By DENISE MAYCOCK
Tribune Freeport Reporter
THE government's purchase of the Grand Lucayan resort will certainly boost economic activity on Grand Bahama with local MP Iram Lewis encouraging residents to be prepared not just as job seekers, but as entrepreneurs to service the property.
Grand Bahamians, he said, should not to simply wait on jobs at the hotels, but consider opening their own businesses to take advantage of spin-off opportunities that would be available when the hotel reopens.
“Let’s get prepared to go beyond getting a job and create opportunities for yourselves…and start our own businesses,” said the Central Grand Bahama MP.
Mr Lewis stressed there would be additional services the hotel will require from local businesses.
Although there has been some public criticism about the government’s decision, many residents on Grand Bahama support it as the island has been struggling since October 2016 when the resort closed its doors following hurricane damage. Mr Lewis said people should look at starting tour and souvenir businesses and that local businesses such as restaurants and bars should upgrade, and fishermen and farmers should step up their game.
The MP believes the hotel purchase by the government is a 'win, win' situation.
“Grand Bahama needs this injection. I don’t see why anybody would not want this to take place, because it cannot hurt GB. The money will be invested on the island, and there will be a trickle-down effect,” he said.
Mr Lewis believes people must be willing to open businesses and partner with the hotel.
“The Bahamas government is not saying they are going to be in the hotel business forever, but they realise GB needs to be rescued,” he said.
He noted it would not be a good thing to allow what happened to Royal Oasis, which closed down and fell into a state of disrepair more than 12 years ago.
When asked about the closed Royal Oasis property near the International Bazaar, Mr Lewis said that some offers are on the table regarding the property.
“There are offers on the table, but I don’t want to speak out of turn. Harcourt, they are a motivated seller right now, and they are looking to partner, and they are motivated,” he said.

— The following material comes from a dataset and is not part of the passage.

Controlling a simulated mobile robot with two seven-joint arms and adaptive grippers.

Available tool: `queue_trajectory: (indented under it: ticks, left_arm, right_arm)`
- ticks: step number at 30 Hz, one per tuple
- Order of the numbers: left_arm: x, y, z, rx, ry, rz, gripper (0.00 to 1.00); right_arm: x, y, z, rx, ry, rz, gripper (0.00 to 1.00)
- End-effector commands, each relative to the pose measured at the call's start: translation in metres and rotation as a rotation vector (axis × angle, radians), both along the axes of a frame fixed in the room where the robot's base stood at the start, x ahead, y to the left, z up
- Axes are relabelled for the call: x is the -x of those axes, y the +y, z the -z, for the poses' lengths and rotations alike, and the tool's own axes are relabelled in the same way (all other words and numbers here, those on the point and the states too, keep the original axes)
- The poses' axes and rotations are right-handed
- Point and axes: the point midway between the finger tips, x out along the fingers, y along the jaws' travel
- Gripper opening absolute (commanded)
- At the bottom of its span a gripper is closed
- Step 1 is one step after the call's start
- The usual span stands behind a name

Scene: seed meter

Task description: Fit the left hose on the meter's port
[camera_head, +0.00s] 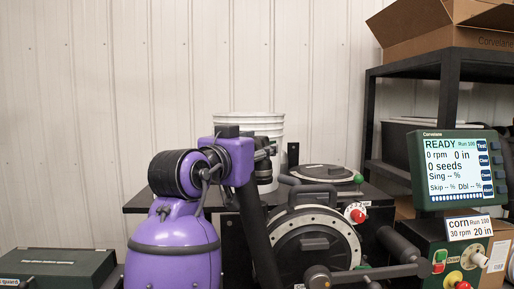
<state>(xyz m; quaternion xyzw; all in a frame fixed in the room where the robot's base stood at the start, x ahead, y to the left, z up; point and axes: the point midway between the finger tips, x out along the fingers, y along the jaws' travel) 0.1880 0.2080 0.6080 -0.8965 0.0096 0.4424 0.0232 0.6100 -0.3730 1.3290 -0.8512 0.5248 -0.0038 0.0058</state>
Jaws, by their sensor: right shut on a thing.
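The meter (348,248) is a round black housing with a pale bolted ring and a black handle on top. It stands right of the middle, its lower part cut off by the frame. My right gripper (267,152) is small and partly hidden at the end of the purple arm, left of the meter and above it. It is shut on something. A black hose (262,245) runs down from beside the wrist to the bottom edge, left of the meter. The grip itself is hidden. I cannot make out the port. My left gripper is not in view.
A white bucket (265,123) and a round dark lid (320,172) are behind. A dark bar with a cylindrical grip (397,243) crosses low in front. The monitor (459,170) and control box (438,240) stand right. A shelf (450,65) holds a cardboard box (440,30).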

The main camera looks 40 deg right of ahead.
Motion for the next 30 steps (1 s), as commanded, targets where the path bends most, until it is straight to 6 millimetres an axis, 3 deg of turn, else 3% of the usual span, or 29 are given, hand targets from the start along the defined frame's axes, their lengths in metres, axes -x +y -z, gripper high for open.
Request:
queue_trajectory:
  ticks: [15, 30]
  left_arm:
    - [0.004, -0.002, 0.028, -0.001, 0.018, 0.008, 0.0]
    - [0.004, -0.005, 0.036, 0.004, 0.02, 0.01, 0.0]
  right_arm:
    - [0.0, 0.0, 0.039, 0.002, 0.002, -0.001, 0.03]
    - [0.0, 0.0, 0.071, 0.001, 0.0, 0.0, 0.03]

The MP suggested Bahamasair could be a major role in the success of Grand Lucayan resort and possibly turn a profit in the process.
“Why can’t Bahamasair become the direct shuttle to feed the hotel rooms? We take on the same model as the Princess. The domestic routes that (the airline) is operating give it up. Western Air and Southern Air, Sky Bahamas are doing pretty good. Let them deal with the domestic routes and let Bahamasair become the junket that brings these people to GB by picking international routes from Atlanta, Chicago, Houston, New York and LA.

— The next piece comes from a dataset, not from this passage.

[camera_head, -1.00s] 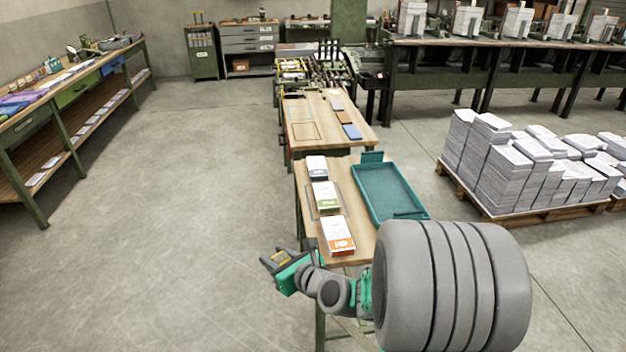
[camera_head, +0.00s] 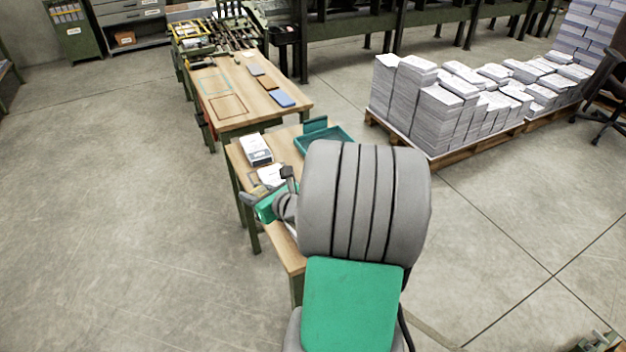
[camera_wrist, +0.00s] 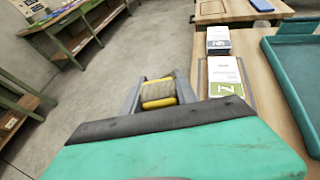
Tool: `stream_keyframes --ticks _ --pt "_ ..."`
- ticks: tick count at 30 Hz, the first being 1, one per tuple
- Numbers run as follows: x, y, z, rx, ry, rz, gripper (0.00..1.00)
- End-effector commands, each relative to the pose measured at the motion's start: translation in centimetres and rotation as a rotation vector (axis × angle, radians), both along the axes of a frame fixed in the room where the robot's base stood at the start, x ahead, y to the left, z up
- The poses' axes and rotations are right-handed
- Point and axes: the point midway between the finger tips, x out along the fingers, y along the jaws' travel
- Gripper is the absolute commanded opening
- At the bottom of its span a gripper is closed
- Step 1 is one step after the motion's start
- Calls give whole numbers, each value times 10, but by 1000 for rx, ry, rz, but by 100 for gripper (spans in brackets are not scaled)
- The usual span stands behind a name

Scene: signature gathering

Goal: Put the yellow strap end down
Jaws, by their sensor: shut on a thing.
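My gripper (camera_wrist: 158,92) is shut on a small yellow and beige piece, the yellow strap end (camera_wrist: 159,103), seen between its two fingers in the wrist view. In the head view my gripper (camera_head: 248,199) is at the left edge of the near table (camera_head: 240,160), beside the paper stacks. The strap end is too small to make out there. In the wrist view it appears in front of the floor and the table's left side, held in the air. I cannot tell whether any strap trails from it.
On the near table stand a dark-blue-labelled stack (camera_wrist: 218,42) and a green-labelled stack (camera_wrist: 226,72). A teal tray (camera_wrist: 288,85) lies to their right. A farther table (camera_head: 255,118) holds flat pads. Pallets of paper (camera_head: 440,105) stand right.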

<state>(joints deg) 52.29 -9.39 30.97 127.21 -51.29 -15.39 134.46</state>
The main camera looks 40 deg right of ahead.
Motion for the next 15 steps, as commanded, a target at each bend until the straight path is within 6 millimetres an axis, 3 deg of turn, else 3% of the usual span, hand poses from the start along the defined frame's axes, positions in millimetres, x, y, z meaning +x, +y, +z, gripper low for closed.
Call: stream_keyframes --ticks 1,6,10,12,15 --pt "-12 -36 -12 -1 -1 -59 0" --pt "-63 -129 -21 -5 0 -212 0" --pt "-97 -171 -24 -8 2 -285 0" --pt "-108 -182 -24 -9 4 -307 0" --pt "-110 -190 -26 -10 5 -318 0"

“Bahamasair has not made a profit, but it has a safety record and a good operational record. If we bring the airline into the mix with the resort, perhaps it may be the first time it turns a profit,” Mr Lewis stated.
On the topic of taxes, the MP for Central Grand Bahama said with the exception of value added tax, Grand Bahamians need a tax break.

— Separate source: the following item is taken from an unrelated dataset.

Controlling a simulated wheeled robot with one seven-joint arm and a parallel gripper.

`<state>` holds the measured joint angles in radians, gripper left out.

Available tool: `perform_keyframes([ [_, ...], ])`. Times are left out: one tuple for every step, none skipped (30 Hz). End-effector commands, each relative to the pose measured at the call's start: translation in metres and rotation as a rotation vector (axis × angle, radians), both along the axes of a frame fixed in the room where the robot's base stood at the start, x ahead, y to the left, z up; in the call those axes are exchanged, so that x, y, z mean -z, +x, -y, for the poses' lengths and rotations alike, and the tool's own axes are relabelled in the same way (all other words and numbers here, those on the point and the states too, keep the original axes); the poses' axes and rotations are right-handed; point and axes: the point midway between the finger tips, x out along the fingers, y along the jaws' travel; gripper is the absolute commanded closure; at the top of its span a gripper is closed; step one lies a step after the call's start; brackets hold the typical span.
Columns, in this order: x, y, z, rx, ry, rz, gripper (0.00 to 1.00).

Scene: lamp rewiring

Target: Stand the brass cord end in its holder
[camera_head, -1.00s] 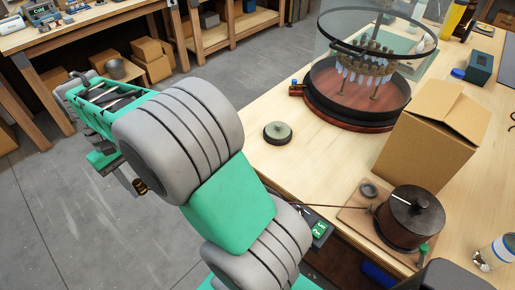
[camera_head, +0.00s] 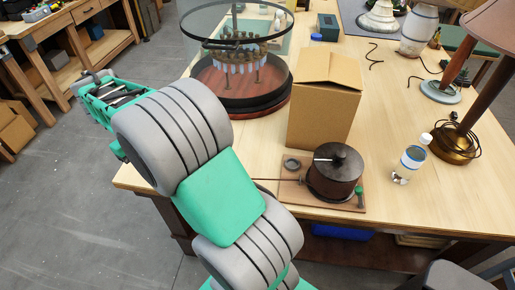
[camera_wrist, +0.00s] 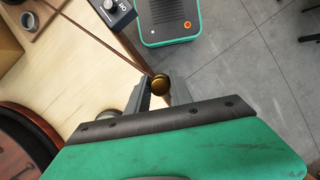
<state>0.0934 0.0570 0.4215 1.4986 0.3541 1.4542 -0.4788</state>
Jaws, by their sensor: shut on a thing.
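The brass cord end (camera_wrist: 160,84) shows as a round, gold-coloured piece in the wrist view. My gripper (camera_wrist: 158,94) is shut on it, with a dark finger on each side. The dark cord (camera_wrist: 110,44) runs from near the brass end toward the upper left of the wrist view. In the head view a cord also leaves the dark drum (camera_head: 334,178) toward my arm. A small round cup (camera_head: 292,164) sits on the wooden board beside the drum; I cannot tell if it is the holder. In the head view my arm hides the gripper and the brass end.
A cardboard box (camera_head: 322,112) stands behind the drum. A round dark-red base with a glass cover (camera_head: 240,88) is left of the box. A bottle (camera_head: 408,164) and a brass lamp base (camera_head: 454,143) stand to the right. Grey floor (camera_head: 75,210) lies open beyond the table's left end.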

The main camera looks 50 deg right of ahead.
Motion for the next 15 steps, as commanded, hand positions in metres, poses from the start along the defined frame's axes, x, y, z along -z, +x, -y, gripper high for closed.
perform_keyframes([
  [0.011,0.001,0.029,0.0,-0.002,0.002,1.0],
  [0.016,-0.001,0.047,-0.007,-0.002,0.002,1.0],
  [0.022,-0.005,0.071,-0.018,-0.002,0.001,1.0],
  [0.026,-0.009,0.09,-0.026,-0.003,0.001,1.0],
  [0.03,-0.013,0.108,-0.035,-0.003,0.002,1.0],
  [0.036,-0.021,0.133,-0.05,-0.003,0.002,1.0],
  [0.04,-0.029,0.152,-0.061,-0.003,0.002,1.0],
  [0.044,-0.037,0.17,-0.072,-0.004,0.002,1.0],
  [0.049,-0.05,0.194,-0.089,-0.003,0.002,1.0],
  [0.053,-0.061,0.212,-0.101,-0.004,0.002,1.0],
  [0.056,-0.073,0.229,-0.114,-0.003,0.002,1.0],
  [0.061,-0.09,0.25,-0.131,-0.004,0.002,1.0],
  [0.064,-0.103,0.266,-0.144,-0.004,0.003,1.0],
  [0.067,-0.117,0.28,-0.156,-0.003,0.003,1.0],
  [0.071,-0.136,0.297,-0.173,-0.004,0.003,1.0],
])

“There needs to be a three to five-year tax relief programme implemented in Grand Bahama. We need to take a fresh look at Grand Bahama and its current taxation method and cost of living and give the Grand Bahamians people a break,” he said.
“When we look at Freeport, we need to look beyond the east-west incentives for those same incentives to be given to the east and southern shores, such as Hunters, Lewis Yard, and Smith’s Point, and the western side of Eight Mile Rock to West End. So I am encouraging those sort of same incentives to take place outside of Freeport.”
The MP believes high airport taxes are hindering airlift to the island.
“With respect to other taxes, we have issues with airlift and issues with landing fees, and that is why (flights) are so scarce. That is why I say the Grand Bahama Port Authority needs to partner with government wherever they can offer additional incentives so we can get people on the island,” said Mr Lewis.
When asked about VAT, Mr Lewis said: “I am not talking about VAT. VAT is what it is. No one love tax, people see it as punishment, but it is not, it is an effort to rescue and stabilise the country. We know we are all a part of what is happening and collectively we are in crisis as a nation.”